Currently, the Marine Corps is exploring how to disperse forces, since the People’s Liberation Army has the ability to threaten existing bases with missiles.
“The days of concentrating large formations, I think, are gone, and so [we’re moving to] a highly capable, dispersed force. If you think about the capabilities that exist down at the squad level or the marine platoon level, they previously existed at the regimental or division level! So, we’re pushing tremendous capability down to the smallest of our units, which allows us then to disperse on the battlefield,” Jarrad said.
Platforms like MV-22B Ospreys are critical to such concepts.
“The capability of that aircraft is revolutionary,” he said. “I mean, it allows you to move at speed, vast distances, to refuel in the air, and then to resupply those dispersed units.

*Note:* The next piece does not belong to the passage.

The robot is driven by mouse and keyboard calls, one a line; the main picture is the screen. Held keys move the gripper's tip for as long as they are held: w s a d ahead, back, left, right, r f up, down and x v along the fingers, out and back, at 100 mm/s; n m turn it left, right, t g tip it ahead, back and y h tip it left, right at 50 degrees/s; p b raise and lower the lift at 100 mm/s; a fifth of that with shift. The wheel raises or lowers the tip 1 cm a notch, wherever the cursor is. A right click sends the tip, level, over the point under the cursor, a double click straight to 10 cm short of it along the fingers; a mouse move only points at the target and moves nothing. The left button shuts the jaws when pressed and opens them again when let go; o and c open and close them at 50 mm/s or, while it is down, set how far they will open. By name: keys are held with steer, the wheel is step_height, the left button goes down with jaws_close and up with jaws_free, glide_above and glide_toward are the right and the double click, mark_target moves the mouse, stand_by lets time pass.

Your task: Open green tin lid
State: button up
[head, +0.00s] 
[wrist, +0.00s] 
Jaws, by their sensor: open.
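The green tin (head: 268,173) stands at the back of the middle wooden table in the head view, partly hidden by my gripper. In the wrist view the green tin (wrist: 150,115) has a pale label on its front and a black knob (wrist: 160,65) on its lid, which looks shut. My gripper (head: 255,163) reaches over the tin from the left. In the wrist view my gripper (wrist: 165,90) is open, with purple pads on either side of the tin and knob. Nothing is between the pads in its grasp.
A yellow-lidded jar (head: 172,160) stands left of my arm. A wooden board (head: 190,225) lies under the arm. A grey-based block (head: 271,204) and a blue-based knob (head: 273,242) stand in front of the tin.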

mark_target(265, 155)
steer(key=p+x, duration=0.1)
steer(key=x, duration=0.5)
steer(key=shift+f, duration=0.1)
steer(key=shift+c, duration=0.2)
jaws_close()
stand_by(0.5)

I think everybody understands how it’s a good idea to be dispersed, but how do you sustain those units in such a dispersed battlefield? … We’re thinking hard about the problems that a dispersed force across the tyranny of the geography of the Pacific presents to us, and how are we going to solve those challenges.”
The Navy is adapting to the PLA’s growing threat too.

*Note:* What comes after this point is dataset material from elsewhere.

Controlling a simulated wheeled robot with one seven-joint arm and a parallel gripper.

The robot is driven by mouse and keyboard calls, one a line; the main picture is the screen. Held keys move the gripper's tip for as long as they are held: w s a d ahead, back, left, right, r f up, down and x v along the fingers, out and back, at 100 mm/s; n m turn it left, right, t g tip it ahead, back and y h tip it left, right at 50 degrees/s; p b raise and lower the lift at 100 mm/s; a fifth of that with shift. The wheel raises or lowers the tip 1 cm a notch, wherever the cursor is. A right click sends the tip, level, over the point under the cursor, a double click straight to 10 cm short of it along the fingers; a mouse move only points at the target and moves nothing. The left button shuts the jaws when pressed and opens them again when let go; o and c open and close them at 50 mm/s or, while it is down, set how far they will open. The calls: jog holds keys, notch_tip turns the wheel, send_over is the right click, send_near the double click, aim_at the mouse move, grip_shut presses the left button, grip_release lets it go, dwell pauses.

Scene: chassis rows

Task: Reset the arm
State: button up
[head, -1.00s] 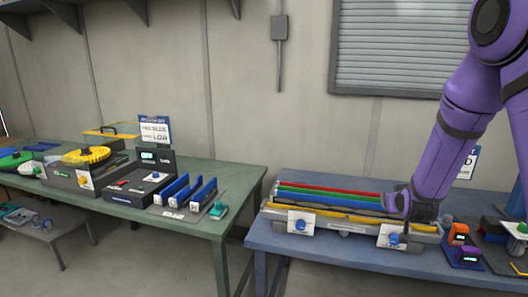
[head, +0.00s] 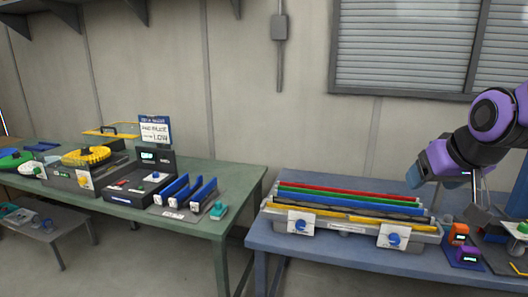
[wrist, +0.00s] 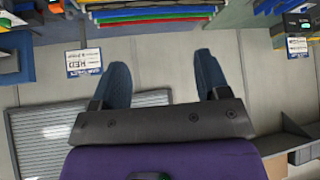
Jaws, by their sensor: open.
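My gripper (wrist: 163,77) is open in the wrist view, with two dark blue fingers spread wide and nothing between them. Behind the fingers are bare wall and floor-coloured panels. In the head view my purple arm bends in from the right edge, and my gripper (head: 415,176) is raised above the blue table's back right part, apart from everything on it. Its fingers are mostly hidden there.
A grey tray (head: 345,231) with red, green, blue and yellow strips lies on the blue table (head: 330,255). An orange device (head: 459,234) and a purple device (head: 468,255) stand right of it. A green table (head: 238,178) with equipment stands left. A shuttered window (head: 405,45) is behind.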

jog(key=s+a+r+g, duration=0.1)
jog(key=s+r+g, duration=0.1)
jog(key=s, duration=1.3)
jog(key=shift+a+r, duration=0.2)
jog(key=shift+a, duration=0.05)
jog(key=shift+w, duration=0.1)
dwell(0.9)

“About a year and a half ago, we took a navy command, Expeditionary Strike Group Seven, which consists of amphibious ships…and the marine units of 3rd Marine Expeditionary Brigade, and we put them together with really a concept that, if we operated together day in and day out, that would be better as a combined team and more proficient than coming together for integration and exercises and operations, and then going our separate ways and coming back together,” Stone said.
Stone views it as getting back to the Navy-Marine Corps team, despite the concept still in the experimentation phase.
“So, frankly, this is getting back to where we used to be, after we’ve spent the last several decades focused on a different domain. It’s about being able to establish power projection from the maritime to the land,” he said.
The scale and multilateral nature of Talisman Sabre presented a powerful deterrence signal to China, Stone said.
“Our job and what we spend our time on every day is reassuring our allies and partners. And that’s a big part of deterrence, and we are capable, we are ready and we are training for that every day to defend this ship, this strike group, whatever it may be,” he said. “We hope it doesn’t come to that; we prefer to practice our partnership … But we’re prepared, if it comes to conflict, to defend ourselves and defend the force against a range of threats and, frankly, we practice it every single day.”